Uno de los temas centrales calificados por los censores inquisitoriales fue el de la corrección fraternal, del cual se derivan un gran número de otras proposiciones: la relajación de varias órdenes religiosas, masculinas y femeninas, y en especial la de San Francisco, en la que Gómez buscó profesar sin éxito, pensando que si lo hacía podía caer en pecado mortal, ya que allí no se guardaba la regla. Esto, en consecuencia, lo llevó a la desobediencia a sus superiores y a promover la vida de oración por fuera de las órdenes religiosas, así como a tomarse ciertas licencias en la guarda de la confesión, la comunión y la oración. Para Juan, los que entraban en una orden sin conocimiento del estado de relajación se encontraban ausentes de «luz». Reprobaba, también, el pecado por pedir limosna utilizando seglares como los indios o los negros o para entregarla a las «amigas». La constatación de lo poco que, en general, se guardaba la ley evangélica lo impulsó a denunciar desde los altos clérigos hasta la gente del común.

Otro tema que se desprende del anterior es el del rastreo por parte de los inquisidores de las prácticas de oración, confesión, comunión y asistencia a misa. Las faltas que pudieron imputarle a Gómez derivaron de su rechazo a los eclesiásticos o de sus pleitos específicos con ellos. Juan decía que no se confesaría con malos prelados y que Dios solo le pedía que no pecase. Aunque en muchas de las indagatorias de los inquisidores se percibe la intencionalidad de encontrar al alumbrado escudriñando su asistencia a misa, forma de orar y periodicidad en la confesión, no llegaron a calificarlo como iluso por la negación a la práctica específica de algún sacramento, sino por creerse justo y sin pecado.
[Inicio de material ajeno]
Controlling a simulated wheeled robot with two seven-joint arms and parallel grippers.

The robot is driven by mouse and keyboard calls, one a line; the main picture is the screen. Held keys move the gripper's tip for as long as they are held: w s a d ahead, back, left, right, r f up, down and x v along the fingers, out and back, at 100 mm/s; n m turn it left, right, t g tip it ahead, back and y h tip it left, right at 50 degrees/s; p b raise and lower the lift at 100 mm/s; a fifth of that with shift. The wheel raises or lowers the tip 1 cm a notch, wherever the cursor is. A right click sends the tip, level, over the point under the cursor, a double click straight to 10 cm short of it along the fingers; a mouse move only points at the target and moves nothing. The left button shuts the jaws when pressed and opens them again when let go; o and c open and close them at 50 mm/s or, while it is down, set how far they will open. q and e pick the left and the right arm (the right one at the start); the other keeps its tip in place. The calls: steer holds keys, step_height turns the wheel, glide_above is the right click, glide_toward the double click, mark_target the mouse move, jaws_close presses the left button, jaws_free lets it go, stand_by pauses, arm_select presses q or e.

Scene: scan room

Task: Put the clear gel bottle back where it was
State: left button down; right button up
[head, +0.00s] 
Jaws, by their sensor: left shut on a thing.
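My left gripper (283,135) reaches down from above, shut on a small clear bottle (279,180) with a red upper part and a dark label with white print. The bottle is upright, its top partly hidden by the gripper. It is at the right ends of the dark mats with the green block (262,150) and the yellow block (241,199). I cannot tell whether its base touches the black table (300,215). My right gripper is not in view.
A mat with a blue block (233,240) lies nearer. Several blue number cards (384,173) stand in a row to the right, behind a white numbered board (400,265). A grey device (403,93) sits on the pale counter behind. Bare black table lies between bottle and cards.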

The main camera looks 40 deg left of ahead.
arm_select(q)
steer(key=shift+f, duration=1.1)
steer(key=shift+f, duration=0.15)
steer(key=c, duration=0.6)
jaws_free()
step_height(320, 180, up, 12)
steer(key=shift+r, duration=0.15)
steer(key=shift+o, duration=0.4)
En la proposición veintiuna, el rechazo de Juan a la confesión se basaba en la ausencia de consuelo y en su idea del sufrimiento: «que como nuestro señor era servido de que él padeciese aquellos trabajos no hallaba consuelo en lo que le decían».77 Entre los laicos, promovió ideas contrarias al sacramento del matrimonio cuando hizo un llamado al retiro de los hombres a una vida de penitencia, sacrificando la vida del hogar junto a la esposa. Esta proposición, considerada propia de herejes por parte de los inquisidores, contrastaba con su rechazo al amancebamiento y a los consejos en los que consideraba mejor casarse con cualquiera, aunque no perteneciese a su estamento social y racial, antes que profesar en una orden relajada.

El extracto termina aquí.